If waking up, incapacitated from my drunken, blacked out state to a girl I'd never seen before punching me wasn't enough, what happened next really stamped the night as the biggest mistake with alcohol I've ever made.

My friend Sally, who, admittedly, had been the number three in a threesome I had with one of my girlfriends in college, decided that this was an apt moment to get laid by me. Whether she was inspired by Jeff and company, or just thought it was okay since we had done it before, I don't know, but I never wanted to have sex with Sally that night, especially not in a half-conscious state.

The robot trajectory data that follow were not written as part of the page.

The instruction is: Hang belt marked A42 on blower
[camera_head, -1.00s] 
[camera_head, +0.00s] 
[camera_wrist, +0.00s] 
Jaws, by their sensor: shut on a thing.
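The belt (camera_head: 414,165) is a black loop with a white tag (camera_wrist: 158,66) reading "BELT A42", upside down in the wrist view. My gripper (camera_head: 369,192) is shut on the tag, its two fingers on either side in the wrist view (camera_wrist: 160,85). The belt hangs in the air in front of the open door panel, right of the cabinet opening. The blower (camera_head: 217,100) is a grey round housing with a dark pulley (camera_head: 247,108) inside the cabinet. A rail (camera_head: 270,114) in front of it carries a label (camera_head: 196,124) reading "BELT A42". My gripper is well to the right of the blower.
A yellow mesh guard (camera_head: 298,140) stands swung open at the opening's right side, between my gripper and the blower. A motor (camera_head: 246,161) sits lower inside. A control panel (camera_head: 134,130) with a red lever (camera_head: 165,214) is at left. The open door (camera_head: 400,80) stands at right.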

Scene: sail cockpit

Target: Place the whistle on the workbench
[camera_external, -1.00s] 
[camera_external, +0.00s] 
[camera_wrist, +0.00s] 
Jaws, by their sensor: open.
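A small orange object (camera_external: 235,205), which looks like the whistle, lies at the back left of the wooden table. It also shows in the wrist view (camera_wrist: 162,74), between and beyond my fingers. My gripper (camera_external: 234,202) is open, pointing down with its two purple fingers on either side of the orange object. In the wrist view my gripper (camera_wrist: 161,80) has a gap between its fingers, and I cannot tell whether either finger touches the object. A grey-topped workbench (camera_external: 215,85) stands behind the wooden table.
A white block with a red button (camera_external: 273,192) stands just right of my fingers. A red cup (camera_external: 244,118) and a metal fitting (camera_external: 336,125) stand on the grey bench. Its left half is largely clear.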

I remember her crawling up into the bed, directly into the vomit. I remember wondering what the hell she was doing. I remember waking up again to her hand fondling my penis, making it hard. Then she started moving her leg across my body to mount me.

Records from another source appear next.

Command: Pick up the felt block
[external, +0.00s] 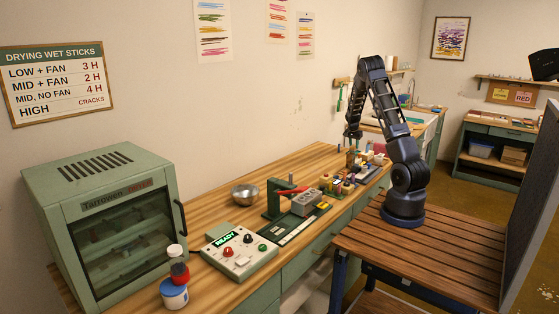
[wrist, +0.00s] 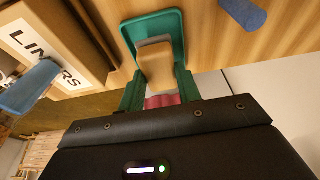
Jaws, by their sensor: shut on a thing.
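In the wrist view my gripper (wrist: 158,86) has green fingers on either side of a tan block (wrist: 155,62) with a pinkish-red part (wrist: 163,100) at its near end. The gripper is shut on this block, which looks like the felt block. A green tray (wrist: 176,24) with a raised rim lies behind the block; I cannot tell whether the block still touches it. In the external view my gripper (external: 352,134) points down over the far end of the workbench, and the block is too small to make out there.
A cardboard box (wrist: 62,38) lettered "LINERS" and a blue piece (wrist: 28,86) are at the left of the wrist view. A blue stick (wrist: 243,13) lies on the wood at the upper right. The drying cabinet (external: 105,225), control box (external: 238,252) and metal bowl (external: 245,194) stand nearer along the bench.

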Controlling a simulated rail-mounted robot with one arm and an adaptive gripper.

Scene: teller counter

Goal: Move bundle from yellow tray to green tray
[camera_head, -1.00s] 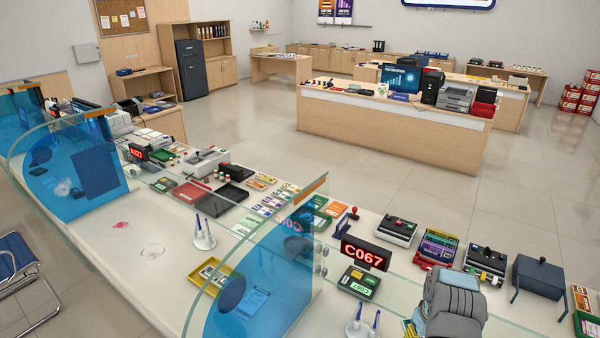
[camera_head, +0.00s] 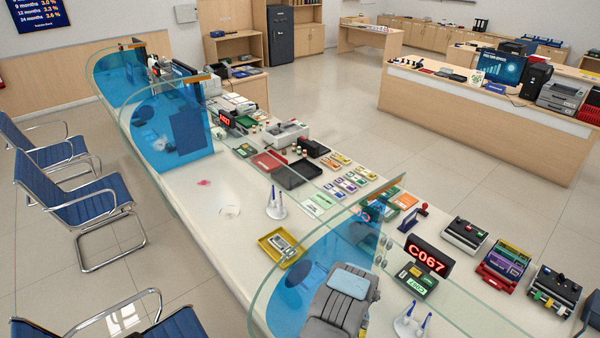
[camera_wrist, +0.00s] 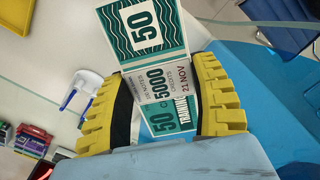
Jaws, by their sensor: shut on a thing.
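My gripper (camera_wrist: 162,95) is shut on a bundle (camera_wrist: 170,82) in the wrist view. The bundle is teal and white, with a patterned end marked 50 and a pale printed band, and is clamped between the two ribbed yellow fingers.
A curved glass divider (camera_head: 292,289) stands close beside my wrist. A white pen stand (camera_head: 276,207) is behind the yellow tray. A C067 display (camera_head: 428,257) and several loaded racks stand to the right. Chairs (camera_head: 90,200) are left of the counter.

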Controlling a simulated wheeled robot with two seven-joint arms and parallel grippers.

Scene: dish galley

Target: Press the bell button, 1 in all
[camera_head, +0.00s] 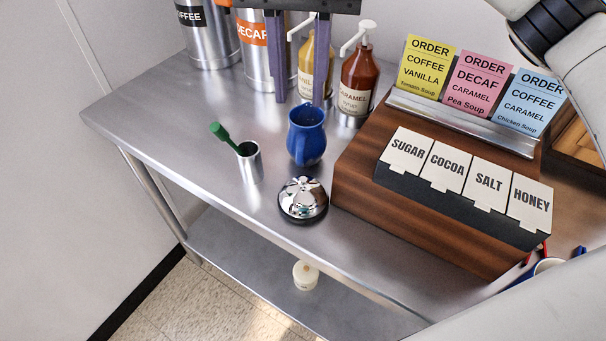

I was awake enough by this point to know what she was doing. I had to make a quick decision. I had two choices. Either I would say "stop," risking her embarrassment and rejection and possibly the end of our friendship, or say "put on a condom," letting her do it and hope it gets slotted under the category of silly moments in our sexual history.

I quickly told her to put on a condom just before she slipped me naked inside of her. I had one in my backpack. She complied, thankfully.

After two minutes I got soft. She stopped, crawled back onto the floor. It was weird.

The next morning, Jeff assisted me in tossing his sheets and duvet into a plastic bag for me to take to an unlucky dry cleaning service. The ride home from CalArts in Sally's car was torturous: silence sprinkled with forced chatter about the radio and the automatic windows.

I haven't spoken to Sally since Saturday morning. I don't know when I will. Knowing her, she probably won't confront me about it, so eventually it's going to be me calling her and preemptively forgiving her, without saying those words exactly. Any semblance of normalcy in our friendship will be difficult to achieve in the near future.

Should the word "rape" be reserved for something other than what happened Friday night? I don't know. But I do know that I was violated, and that what happened was not my choice.